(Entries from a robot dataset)

====

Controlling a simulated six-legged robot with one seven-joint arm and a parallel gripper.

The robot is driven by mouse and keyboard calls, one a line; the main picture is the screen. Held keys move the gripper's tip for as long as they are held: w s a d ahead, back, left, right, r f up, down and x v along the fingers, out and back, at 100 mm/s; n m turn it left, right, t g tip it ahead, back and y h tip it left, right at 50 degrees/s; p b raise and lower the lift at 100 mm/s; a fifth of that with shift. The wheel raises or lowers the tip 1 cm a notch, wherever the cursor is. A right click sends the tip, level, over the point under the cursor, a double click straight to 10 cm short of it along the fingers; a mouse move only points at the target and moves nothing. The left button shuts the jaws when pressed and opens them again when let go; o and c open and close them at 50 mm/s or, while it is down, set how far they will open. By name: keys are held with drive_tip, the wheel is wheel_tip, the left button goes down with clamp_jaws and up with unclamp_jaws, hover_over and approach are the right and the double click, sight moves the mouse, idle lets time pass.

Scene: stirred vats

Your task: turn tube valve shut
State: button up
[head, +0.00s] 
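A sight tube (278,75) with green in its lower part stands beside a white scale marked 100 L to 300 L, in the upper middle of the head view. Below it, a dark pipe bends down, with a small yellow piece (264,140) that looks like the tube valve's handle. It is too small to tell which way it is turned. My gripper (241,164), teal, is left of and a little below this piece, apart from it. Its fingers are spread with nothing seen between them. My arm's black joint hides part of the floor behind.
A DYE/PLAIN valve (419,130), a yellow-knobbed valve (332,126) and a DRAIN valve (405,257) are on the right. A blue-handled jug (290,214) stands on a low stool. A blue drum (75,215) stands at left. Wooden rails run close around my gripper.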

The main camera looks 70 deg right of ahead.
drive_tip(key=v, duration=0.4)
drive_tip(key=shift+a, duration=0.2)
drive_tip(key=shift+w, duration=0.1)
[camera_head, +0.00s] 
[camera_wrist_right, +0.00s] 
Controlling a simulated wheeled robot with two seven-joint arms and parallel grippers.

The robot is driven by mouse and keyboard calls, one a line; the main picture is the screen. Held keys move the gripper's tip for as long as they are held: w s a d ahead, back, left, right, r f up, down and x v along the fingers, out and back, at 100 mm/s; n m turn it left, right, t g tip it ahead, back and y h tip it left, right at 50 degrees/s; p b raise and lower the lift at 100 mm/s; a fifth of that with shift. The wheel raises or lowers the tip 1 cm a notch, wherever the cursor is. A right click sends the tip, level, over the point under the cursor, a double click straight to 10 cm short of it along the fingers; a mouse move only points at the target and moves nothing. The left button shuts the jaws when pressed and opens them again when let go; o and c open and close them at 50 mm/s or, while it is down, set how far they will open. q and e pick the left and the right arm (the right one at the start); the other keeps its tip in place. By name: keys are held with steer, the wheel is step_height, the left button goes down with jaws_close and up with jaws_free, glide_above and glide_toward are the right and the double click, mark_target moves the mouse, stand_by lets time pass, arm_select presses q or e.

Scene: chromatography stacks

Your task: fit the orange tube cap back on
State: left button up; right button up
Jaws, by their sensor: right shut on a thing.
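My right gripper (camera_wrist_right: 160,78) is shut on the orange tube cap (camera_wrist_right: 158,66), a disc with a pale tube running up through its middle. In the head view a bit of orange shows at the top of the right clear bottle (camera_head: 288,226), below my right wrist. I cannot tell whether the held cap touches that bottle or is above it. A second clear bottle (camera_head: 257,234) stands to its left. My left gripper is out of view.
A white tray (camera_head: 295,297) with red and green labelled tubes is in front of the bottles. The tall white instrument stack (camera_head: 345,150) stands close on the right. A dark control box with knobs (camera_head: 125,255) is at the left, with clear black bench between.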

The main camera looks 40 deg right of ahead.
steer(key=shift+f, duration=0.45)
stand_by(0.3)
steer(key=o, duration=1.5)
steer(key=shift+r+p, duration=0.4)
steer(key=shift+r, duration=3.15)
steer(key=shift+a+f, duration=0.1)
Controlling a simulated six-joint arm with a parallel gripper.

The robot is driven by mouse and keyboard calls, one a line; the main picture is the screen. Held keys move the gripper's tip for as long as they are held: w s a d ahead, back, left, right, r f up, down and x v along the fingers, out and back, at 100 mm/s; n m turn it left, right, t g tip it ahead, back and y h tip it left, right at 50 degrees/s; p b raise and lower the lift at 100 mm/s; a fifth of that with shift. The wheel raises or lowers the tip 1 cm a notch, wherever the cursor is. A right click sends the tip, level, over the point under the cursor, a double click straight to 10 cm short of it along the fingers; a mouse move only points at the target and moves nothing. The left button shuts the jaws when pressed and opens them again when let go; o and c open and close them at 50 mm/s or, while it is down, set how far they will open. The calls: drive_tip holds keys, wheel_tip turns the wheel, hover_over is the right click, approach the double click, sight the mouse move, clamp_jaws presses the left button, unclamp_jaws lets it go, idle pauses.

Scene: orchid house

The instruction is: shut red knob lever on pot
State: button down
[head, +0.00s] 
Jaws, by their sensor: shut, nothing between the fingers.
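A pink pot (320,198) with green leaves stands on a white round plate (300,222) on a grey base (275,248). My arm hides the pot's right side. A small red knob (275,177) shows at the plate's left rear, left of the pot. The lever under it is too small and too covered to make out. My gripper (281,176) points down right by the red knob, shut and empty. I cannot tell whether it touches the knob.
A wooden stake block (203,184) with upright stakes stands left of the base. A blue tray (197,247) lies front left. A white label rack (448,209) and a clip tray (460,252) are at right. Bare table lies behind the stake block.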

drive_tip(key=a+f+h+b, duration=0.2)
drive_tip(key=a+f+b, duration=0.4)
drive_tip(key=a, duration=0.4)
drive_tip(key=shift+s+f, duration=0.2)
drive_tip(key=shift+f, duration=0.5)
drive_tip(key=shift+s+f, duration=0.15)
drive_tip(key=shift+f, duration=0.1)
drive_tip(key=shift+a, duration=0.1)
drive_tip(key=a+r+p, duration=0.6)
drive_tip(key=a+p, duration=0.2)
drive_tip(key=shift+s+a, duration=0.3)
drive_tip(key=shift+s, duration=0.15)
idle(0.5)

====

- _YOUR INSTRUCTIONS_
Your task is to retype all the records above with nothing left out.

- _RESULT OF THIS TASK_
Controlling a simulated six-legged robot with one seven-joint arm and a parallel gripper.

The robot is driven by mouse and keyboard calls, one a line; the main picture is the screen. Held keys move the gripper's tip for as long as they are held: w s a d ahead, back, left, right, r f up, down and x v along the fingers, out and back, at 100 mm/s; n m turn it left, right, t g tip it ahead, back and y h tip it left, right at 50 degrees/s; p b raise and lower the lift at 100 mm/s; a fifth of that with shift. The wheel raises or lowers the tip 1 cm a notch, wherever the cursor is. A right click sends the tip, level, over the point under the cursor, a double click straight to 10 cm short of it along the fingers; a mouse move only points at the target and moves nothing. The left button shuts the jaws when pressed and opens them again when let go; o and c open and close them at 50 mm/s or, while it is down, set how far they will open. By name: keys are held with drive_tip, the wheel is wheel_tip, the left button goes down with clamp_jaws and up with unclamp_jaws, hover_over and approach are the right and the double click, sight moves the mouse, idle lets time pass.

Scene: stirred vats

Your task: turn tube valve shut
State: button up
[head, +0.00s] 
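A sight tube (278,75) with green in its lower part stands beside a white scale marked 100 L to 300 L, in the upper middle of the head view. Below it, a dark pipe bends down, with a small yellow piece (264,140) that looks like the tube valve's handle. It is too small to tell which way it is turned. My gripper (241,164), teal, is left of and a little below this piece, apart from it. Its fingers are spread with nothing seen between them. My arm's black joint hides part of the floor behind.
A DYE/PLAIN valve (419,130), a yellow-knobbed valve (332,126) and a DRAIN valve (405,257) are on the right. A blue-handled jug (290,214) stands on a low stool. A blue drum (75,215) stands at left. Wooden rails run close around my gripper.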

The main camera looks 70 deg right of ahead.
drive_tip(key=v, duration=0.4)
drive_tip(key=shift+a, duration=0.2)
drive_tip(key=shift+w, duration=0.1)
[camera_head, +0.00s] 
[camera_wrist_right, +0.00s] 
Controlling a simulated wheeled robot with two seven-joint arms and parallel grippers.

The robot is driven by mouse and keyboard calls, one a line; the main picture is the screen. Held keys move the gripper's tip for as long as they are held: w s a d ahead, back, left, right, r f up, down and x v along the fingers, out and back, at 100 mm/s; n m turn it left, right, t g tip it ahead, back and y h tip it left, right at 50 degrees/s; p b raise and lower the lift at 100 mm/s; a fifth of that with shift. The wheel raises or lowers the tip 1 cm a notch, wherever the cursor is. A right click sends the tip, level, over the point under the cursor, a double click straight to 10 cm short of it along the fingers; a mouse move only points at the target and moves nothing. The left button shuts the jaws when pressed and opens them again when let go; o and c open and close them at 50 mm/s or, while it is down, set how far they will open. q and e pick the left and the right arm (the right one at the start); the other keeps its tip in place. By name: keys are held with steer, the wheel is step_height, the left button goes down with jaws_close and up with jaws_free, glide_above and glide_toward are the right and the double click, mark_target moves the mouse, stand_by lets time pass, arm_select presses q or e.

Scene: chromatography stacks

Your task: fit the orange tube cap back on
State: left button up; right button up
Jaws, by their sensor: right shut on a thing.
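My right gripper (camera_wrist_right: 160,78) is shut on the orange tube cap (camera_wrist_right: 158,66), a disc with a pale tube running up through its middle. In the head view a bit of orange shows at the top of the right clear bottle (camera_head: 288,226), below my right wrist. I cannot tell whether the held cap touches that bottle or is above it. A second clear bottle (camera_head: 257,234) stands to its left. My left gripper is out of view.
A white tray (camera_head: 295,297) with red and green labelled tubes is in front of the bottles. The tall white instrument stack (camera_head: 345,150) stands close on the right. A dark control box with knobs (camera_head: 125,255) is at the left, with clear black bench between.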

The main camera looks 40 deg right of ahead.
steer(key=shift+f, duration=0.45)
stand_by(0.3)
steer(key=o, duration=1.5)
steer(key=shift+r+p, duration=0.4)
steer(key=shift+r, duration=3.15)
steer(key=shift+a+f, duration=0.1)
Controlling a simulated six-joint arm with a parallel gripper.

The robot is driven by mouse and keyboard calls, one a line; the main picture is the screen. Held keys move the gripper's tip for as long as they are held: w s a d ahead, back, left, right, r f up, down and x v along the fingers, out and back, at 100 mm/s; n m turn it left, right, t g tip it ahead, back and y h tip it left, right at 50 degrees/s; p b raise and lower the lift at 100 mm/s; a fifth of that with shift. The wheel raises or lowers the tip 1 cm a notch, wherever the cursor is. A right click sends the tip, level, over the point under the cursor, a double click straight to 10 cm short of it along the fingers; a mouse move only points at the target and moves nothing. The left button shuts the jaws when pressed and opens them again when let go; o and c open and close them at 50 mm/s or, while it is down, set how far they will open. The calls: drive_tip holds keys, wheel_tip turns the wheel, hover_over is the right click, approach the double click, sight the mouse move, clamp_jaws presses the left button, unclamp_jaws lets it go, idle pauses.

Scene: orchid house

The instruction is: shut red knob lever on pot
State: button down
[head, +0.00s] 
Jaws, by their sensor: shut, nothing between the fingers.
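A pink pot (320,198) with green leaves stands on a white round plate (300,222) on a grey base (275,248). My arm hides the pot's right side. A small red knob (275,177) shows at the plate's left rear, left of the pot. The lever under it is too small and too covered to make out. My gripper (281,176) points down right by the red knob, shut and empty. I cannot tell whether it touches the knob.
A wooden stake block (203,184) with upright stakes stands left of the base. A blue tray (197,247) lies front left. A white label rack (448,209) and a clip tray (460,252) are at right. Bare table lies behind the stake block.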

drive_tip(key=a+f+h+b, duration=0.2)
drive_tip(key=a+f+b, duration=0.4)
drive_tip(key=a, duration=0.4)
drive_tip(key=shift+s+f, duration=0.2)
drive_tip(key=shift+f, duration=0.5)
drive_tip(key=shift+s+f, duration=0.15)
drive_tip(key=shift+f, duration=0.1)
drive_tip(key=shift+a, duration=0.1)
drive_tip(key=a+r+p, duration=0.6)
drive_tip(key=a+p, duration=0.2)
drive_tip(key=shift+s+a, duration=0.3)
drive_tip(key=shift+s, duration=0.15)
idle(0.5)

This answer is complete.